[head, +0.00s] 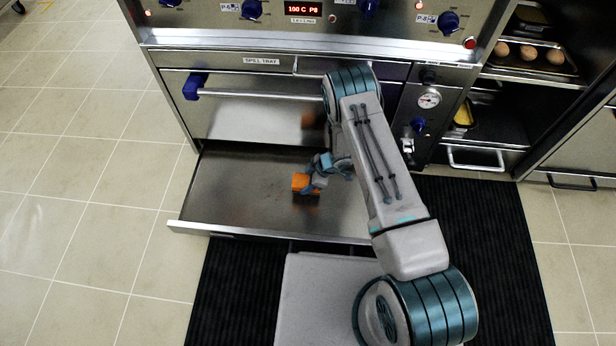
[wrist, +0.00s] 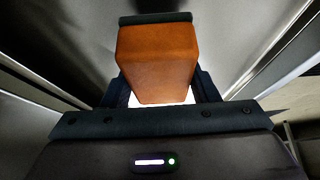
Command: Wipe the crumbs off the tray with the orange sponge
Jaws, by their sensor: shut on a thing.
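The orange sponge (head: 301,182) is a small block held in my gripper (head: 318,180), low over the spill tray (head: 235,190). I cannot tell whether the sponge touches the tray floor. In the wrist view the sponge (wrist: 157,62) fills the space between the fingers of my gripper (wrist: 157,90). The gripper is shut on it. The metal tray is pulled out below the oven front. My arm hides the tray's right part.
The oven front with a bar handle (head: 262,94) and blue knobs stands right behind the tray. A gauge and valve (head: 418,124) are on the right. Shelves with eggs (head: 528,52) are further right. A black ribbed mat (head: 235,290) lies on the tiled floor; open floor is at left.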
* * *
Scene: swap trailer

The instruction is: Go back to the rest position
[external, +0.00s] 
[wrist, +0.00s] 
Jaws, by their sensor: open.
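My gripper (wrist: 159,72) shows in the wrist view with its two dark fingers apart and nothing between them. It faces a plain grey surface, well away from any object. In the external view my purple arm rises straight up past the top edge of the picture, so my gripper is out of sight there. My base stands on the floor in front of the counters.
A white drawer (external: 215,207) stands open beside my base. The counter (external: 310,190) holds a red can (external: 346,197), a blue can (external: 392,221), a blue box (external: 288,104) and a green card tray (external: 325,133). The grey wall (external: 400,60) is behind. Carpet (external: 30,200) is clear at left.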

# Your task
Make an exact copy of the lines from the one holding "[head, +0.00s]" through the one holding "Command: Wipe the", end lines included, without the pictures.

# Exercise response
[head, +0.00s] 
[wrist, +0.00s] 
Command: Wipe the crumbs off the tray with the orange sponge

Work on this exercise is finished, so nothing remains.